As a contributing writer and member of the Sacred Sorrows community, Lani Bogart shares a fierce love with her son Evan, who went to heaven in February 2022. As she learns to be here without him, she stands on the essentials of faith and hope, and longs for the day when Love is All. (1 Cor 13:13) Lani is supported by her devoted husband Doug and her children Jonathan, Cana & Ennie, Christopher, and Xhiv.
I'm knitting a blanket for our ninth grandchild, who is due to make an appearance in Houston any day now. When I don't pay attention, my yarn catches on a chair or table leg or gets wrapped around some other object and I have to interrupt the rhythm of my knitting to free it.
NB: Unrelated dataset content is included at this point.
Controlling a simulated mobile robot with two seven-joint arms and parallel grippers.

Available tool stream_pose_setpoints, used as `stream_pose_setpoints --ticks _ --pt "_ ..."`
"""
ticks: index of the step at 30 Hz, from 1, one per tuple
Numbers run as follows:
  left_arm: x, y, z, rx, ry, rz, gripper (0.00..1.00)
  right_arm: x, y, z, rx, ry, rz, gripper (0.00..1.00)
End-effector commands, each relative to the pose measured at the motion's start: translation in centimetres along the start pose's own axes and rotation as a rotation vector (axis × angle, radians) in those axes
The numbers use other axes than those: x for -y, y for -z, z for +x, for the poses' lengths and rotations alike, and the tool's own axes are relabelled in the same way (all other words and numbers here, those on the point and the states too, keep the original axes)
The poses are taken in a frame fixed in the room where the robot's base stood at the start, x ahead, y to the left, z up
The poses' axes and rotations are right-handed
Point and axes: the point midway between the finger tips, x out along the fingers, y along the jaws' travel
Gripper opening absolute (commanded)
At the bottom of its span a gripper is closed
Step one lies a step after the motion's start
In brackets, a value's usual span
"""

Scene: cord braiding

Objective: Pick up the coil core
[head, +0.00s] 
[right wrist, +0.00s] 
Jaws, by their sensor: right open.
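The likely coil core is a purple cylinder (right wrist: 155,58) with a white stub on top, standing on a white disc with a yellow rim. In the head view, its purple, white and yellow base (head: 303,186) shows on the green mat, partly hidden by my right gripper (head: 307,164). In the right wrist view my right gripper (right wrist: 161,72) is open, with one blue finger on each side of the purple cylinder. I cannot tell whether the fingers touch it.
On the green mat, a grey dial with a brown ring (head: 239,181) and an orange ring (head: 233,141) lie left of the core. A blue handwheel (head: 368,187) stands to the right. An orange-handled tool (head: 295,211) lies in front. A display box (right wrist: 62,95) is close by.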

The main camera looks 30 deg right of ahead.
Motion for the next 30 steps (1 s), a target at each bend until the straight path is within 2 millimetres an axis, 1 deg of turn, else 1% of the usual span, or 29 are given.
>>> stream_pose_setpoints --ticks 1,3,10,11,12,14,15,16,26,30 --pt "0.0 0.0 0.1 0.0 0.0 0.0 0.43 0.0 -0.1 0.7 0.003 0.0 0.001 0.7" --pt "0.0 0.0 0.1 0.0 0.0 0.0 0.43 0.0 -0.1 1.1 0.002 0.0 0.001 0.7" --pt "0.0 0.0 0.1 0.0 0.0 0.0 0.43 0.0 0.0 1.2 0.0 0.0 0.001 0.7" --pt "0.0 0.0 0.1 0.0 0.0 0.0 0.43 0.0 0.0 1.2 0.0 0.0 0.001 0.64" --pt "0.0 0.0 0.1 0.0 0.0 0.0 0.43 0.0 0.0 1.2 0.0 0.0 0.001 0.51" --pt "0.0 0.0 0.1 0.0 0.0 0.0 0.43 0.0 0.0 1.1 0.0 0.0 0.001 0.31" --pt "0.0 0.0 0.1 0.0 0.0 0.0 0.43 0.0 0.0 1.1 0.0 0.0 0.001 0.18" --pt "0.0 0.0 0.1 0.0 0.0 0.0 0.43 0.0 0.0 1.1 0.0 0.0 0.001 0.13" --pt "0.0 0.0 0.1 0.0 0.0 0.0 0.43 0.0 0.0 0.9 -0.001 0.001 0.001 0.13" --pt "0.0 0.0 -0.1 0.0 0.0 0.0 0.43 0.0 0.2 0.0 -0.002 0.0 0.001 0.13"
Similarly, the rhythm of my day hums along, until my thoughts get caught on a memory triggered by an unexpected sound, sight or smell.
Months ago, we attended Mass at a little church away from home. My attention was drawn to a nativity scene, with lights, and a decorated Christmas tree near the altar.
Breaking the rhythm of my usual prayers, the sight of the tree and creche transported me back nearly 40 years to a few days before Christmas. Our children each had a role in a Nativity play in our little church community. A shiny foil covered cardboard star surrounded five-year-old Jonathan's face making him the Star of Bethlehem. Three year old Cana dressed in a gold bell-shaped dress enthusiastically rang bells while we sang Joy to the World. Two-year-old Christopher wore a robe and a head covering depicting a shepherd. And newborn Evan slept in the arms of a ten-year-old girl who portrayed Mary.
The tears I shed at the memory were sweet, happy tears, making it easy to return to the familiar rhythm of liturgical prayer. I've resolved to allow myself, as needed, the luxury of resting in such priceless memories. I need to be reminded how beautiful life is.